Where is my Will stored?
First your Will goes to the Custodius processing centre in Kingston, Ontario, then off to one of the Custodius vaults (depending on where in the province you live). Our vaults are all located in Ontario and have advanced security systems as well as protection from theft, humidity, fire, water, and pests. We know your Will may need to last several decades, and we take its protection seriously.
Why should I use Custodius instead of just keeping my Will at home?
Peace of mind. Your executor will require your original signed paper Will to administer your estate. No copies or electronic versions will do.
Wills stored at home are at risk of damage by fire, flood, humidity or pests. They can be stolen, or changed. As we age we may lose capacity or downsize and lost wills become a reality.
A will search on the Custodius website is simple with immediate results.
Knowing your Will is safe and available when needed protects your legacy and gives peace of mind to you and those you love.
Can’t I just use a safety deposit box?
NO! A safety deposit box can be a “catch-22” situation. In most cases, your executor must have the original Will document before the bank will allow access the safety deposit box. But if the original Will is in the box…well, you can imagine the email chain. You might as well lock the key to the safety deposit box in there too!

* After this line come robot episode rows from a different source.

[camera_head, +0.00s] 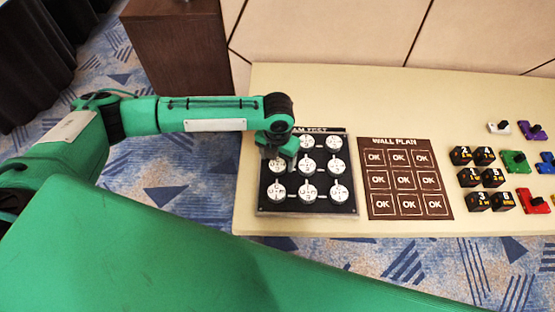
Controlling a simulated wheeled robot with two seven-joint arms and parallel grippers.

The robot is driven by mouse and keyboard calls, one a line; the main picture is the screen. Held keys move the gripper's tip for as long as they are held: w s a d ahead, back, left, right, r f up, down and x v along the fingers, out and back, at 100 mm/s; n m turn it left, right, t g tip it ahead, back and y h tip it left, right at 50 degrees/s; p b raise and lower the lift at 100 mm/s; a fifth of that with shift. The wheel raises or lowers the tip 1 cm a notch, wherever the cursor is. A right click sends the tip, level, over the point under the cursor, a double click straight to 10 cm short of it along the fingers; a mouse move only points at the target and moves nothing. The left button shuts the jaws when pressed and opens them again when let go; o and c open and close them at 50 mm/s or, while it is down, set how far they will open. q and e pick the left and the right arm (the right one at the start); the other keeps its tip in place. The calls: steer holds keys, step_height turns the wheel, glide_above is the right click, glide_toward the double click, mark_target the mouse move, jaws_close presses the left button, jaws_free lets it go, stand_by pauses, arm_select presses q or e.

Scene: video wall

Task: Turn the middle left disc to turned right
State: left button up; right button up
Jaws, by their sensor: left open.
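The black disc board (260,206) lies on the table with white discs in three rows of three. The middle left disc (277,166) shows partly below my left gripper, which hides its upper part. The marks on it are too small to read, so I cannot tell its turn. My left gripper (279,156) is open and points down over the left column, at or just above this disc. Whether its fingers touch the disc is not clear. The top left disc is hidden behind the gripper. My right gripper is not in view.
A brown wall plan (387,188) with OK squares lies right of the board. Black numbered cubes (468,177) and coloured parts, such as a green one (514,161) and a red one (533,200), stand farther right. The table (370,95) is bare behind the board.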

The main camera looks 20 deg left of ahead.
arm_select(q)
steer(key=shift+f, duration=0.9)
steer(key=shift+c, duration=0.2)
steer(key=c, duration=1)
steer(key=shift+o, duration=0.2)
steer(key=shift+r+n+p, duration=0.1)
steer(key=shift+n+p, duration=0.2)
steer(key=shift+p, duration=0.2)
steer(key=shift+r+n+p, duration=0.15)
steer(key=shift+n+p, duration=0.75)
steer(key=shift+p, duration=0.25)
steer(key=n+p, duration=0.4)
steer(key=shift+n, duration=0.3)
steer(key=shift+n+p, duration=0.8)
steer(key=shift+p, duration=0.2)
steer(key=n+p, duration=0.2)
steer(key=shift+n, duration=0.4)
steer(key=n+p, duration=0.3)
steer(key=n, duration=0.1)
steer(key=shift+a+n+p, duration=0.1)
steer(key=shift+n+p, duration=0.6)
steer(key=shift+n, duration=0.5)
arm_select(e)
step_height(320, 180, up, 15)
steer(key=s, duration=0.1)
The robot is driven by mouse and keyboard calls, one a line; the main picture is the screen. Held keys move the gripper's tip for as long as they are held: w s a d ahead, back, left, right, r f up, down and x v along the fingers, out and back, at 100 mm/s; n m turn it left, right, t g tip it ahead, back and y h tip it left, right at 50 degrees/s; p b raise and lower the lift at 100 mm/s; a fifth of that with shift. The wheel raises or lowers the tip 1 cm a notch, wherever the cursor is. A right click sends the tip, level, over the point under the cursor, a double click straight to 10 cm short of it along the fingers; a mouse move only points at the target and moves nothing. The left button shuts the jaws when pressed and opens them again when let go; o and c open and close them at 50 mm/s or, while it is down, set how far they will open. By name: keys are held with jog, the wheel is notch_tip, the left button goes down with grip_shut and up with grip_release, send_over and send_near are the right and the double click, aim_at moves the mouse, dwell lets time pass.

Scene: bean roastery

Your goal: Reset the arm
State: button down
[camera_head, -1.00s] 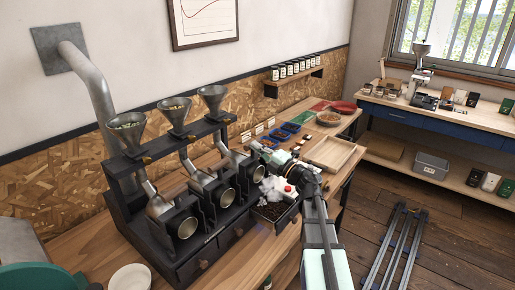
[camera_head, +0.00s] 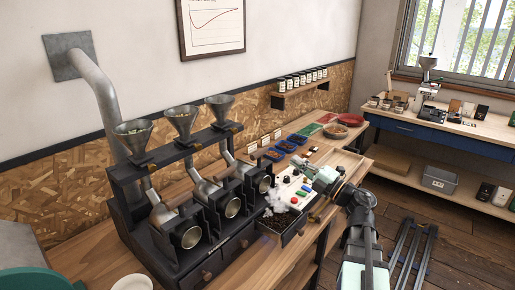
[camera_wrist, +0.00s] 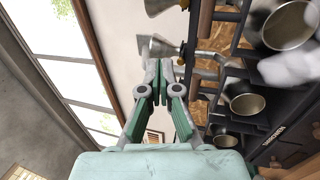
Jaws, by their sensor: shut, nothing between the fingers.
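My gripper (camera_head: 307,176) is at the right of the black roaster (camera_head: 204,222), above the worktop by the control panel. Its fingers are shut and empty in the wrist view (camera_wrist: 159,82). In the wrist view it points past the roaster drums towards the wall, and the picture is turned on its side. My arm reaches in from the bottom right. An open drawer (camera_head: 297,231) of dark beans juts from the roaster's right end, below and left of my gripper. White smoke or steam hangs above the drawer.
Three metal funnels (camera_head: 180,120) stand on the roaster. A panel with coloured buttons (camera_head: 299,192) lies beside my gripper. A wooden tray (camera_head: 340,160) is behind my gripper. The floor at right holds rails.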

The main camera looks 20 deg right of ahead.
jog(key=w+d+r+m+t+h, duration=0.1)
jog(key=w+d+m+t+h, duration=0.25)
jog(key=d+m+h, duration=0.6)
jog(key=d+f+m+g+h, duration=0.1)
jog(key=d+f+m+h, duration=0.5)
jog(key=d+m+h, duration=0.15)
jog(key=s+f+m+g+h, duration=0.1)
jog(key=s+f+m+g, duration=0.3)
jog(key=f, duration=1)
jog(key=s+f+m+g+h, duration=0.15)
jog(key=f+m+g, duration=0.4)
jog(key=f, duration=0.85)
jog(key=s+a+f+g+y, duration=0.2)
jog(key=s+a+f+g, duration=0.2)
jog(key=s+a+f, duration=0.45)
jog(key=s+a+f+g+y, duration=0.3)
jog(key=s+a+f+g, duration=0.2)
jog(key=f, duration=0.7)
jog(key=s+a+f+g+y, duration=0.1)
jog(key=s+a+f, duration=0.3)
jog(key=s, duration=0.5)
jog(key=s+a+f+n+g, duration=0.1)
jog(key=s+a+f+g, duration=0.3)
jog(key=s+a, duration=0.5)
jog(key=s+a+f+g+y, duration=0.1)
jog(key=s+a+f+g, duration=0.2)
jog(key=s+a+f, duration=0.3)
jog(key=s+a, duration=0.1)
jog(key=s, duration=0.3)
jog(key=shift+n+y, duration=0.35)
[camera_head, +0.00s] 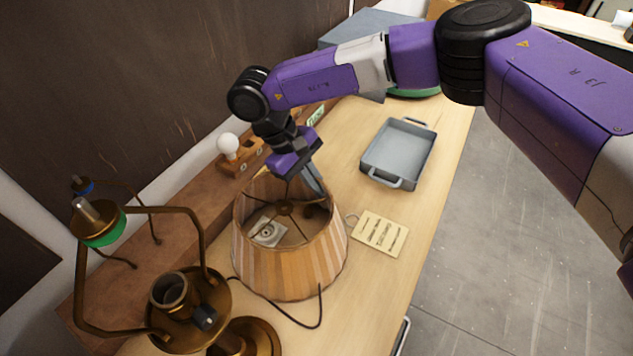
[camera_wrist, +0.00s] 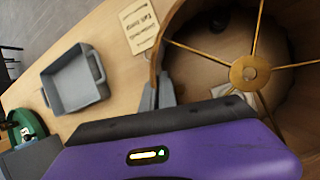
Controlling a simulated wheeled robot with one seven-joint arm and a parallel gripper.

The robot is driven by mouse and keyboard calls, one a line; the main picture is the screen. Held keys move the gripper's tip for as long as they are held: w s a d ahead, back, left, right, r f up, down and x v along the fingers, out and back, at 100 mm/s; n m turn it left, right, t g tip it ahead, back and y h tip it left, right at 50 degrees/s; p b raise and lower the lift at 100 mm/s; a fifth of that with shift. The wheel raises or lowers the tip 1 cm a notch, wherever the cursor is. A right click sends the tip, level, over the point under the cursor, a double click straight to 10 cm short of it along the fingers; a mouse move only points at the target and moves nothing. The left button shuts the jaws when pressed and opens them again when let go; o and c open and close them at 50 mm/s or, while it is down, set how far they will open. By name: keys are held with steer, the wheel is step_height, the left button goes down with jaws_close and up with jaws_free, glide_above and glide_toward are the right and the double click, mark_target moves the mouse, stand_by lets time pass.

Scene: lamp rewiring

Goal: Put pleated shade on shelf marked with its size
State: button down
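The pleated shade (camera_head: 290,258), tan with brown stripes, stands upright on the wooden table, its narrower open end up. Its brass spider ring and spokes show inside, and in the wrist view the shade (camera_wrist: 195,75) fills the right side. My gripper (camera_head: 316,182) is at the shade's far right rim. In the wrist view its two grey fingers (camera_wrist: 160,92) lie close together on either side of the rim, seemingly shut on it. I cannot tell if the shade is lifted at all. No shelf with a size mark is clearly in view.
A printed card (camera_head: 380,233) lies right of the shade, with a grey tray (camera_head: 397,153) behind it. A brass lamp frame (camera_head: 180,300) stands front left, with a dark cord near the shade. A white bulb (camera_head: 228,144) sits on a wooden block at the wall.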

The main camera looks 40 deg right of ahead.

These situations may require a court order, which means extra time and legal fees.
What if I want my Will back, or if I want to change my Will?
You can exchange your Will with a new one at any time. To make sure no one can fraudulently access it, all retrievals are done through a lawyer. If you update your will, your lawyer sends the new will to Custodius (even if you use a different lawyer) and it replaces your old will for the cost of shipping and handling. You only pay the storage fee once.
How does my executor access my Will?
When you die, your executor can work through any Ontario lawyer to retrieve your Will. Custodius will courier your Will to the lawyer, who will confirm your death and the identity of the executor before releasing the Will.